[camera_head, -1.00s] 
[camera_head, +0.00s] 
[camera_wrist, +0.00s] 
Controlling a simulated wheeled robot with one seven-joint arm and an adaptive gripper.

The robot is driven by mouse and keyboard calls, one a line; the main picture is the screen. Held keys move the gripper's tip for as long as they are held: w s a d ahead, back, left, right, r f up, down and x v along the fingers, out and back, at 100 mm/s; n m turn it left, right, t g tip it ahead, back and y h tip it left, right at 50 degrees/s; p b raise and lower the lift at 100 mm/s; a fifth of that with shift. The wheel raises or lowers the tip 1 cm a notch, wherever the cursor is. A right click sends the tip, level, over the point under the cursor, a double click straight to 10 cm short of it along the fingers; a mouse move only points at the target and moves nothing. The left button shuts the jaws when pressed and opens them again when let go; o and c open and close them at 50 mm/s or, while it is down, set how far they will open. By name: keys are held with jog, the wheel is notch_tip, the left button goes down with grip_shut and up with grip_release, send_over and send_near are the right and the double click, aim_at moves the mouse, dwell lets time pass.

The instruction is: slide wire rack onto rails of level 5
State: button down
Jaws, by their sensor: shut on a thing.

......

◆ Problem statement ◆
All of the lines above must be returned exactly.

◆ Solution to this problem ◆
[camera_head, -1.00s] 
[camera_head, +0.00s] 
[camera_wrist, +0.00s] 
Controlling a simulated wheeled robot with one seven-joint arm and an adaptive gripper.

The robot is driven by mouse and keyboard calls, one a line; the main picture is the screen. Held keys move the gripper's tip for as long as they are held: w s a d ahead, back, left, right, r f up, down and x v along the fingers, out and back, at 100 mm/s; n m turn it left, right, t g tip it ahead, back and y h tip it left, right at 50 degrees/s; p b raise and lower the lift at 100 mm/s; a fifth of that with shift. The wheel raises or lowers the tip 1 cm a notch, wherever the cursor is. A right click sends the tip, level, over the point under the cursor, a double click straight to 10 cm short of it along the fingers; a mouse move only points at the target and moves nothing. The left button shuts the jaws when pressed and opens them again when let go; o and c open and close them at 50 mm/s or, while it is down, set how far they will open. By name: keys are held with jog, the wheel is notch_tip, the left button goes down with grip_shut and up with grip_release, send_over and send_near are the right and the double click, aim_at moves the mouse, dwell lets time pass.

The instruction is: slide wire rack onto rails of level 5
State: button down
Jaws, by their sensor: shut on a thing.

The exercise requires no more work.